=== WHAT YOU SHOULD DO ===
Give the data again exactly as written, skipping any pictures.
=====
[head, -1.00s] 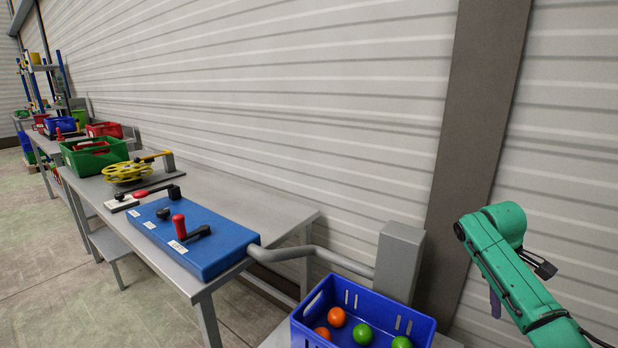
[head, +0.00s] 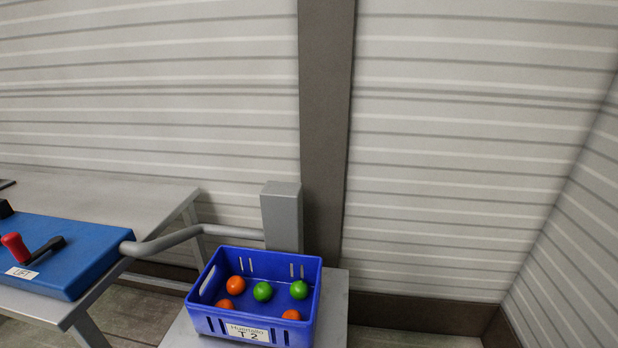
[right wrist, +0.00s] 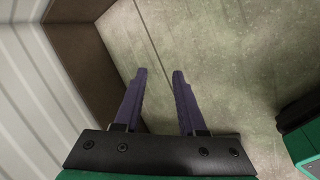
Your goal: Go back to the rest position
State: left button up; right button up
=====
=== OUTPUT ===
[head, -1.00s] 
[head, +0.00s] 
[right wrist, +0.00s] 
Your goal: Go back to the rest position
State: left button up; right button up

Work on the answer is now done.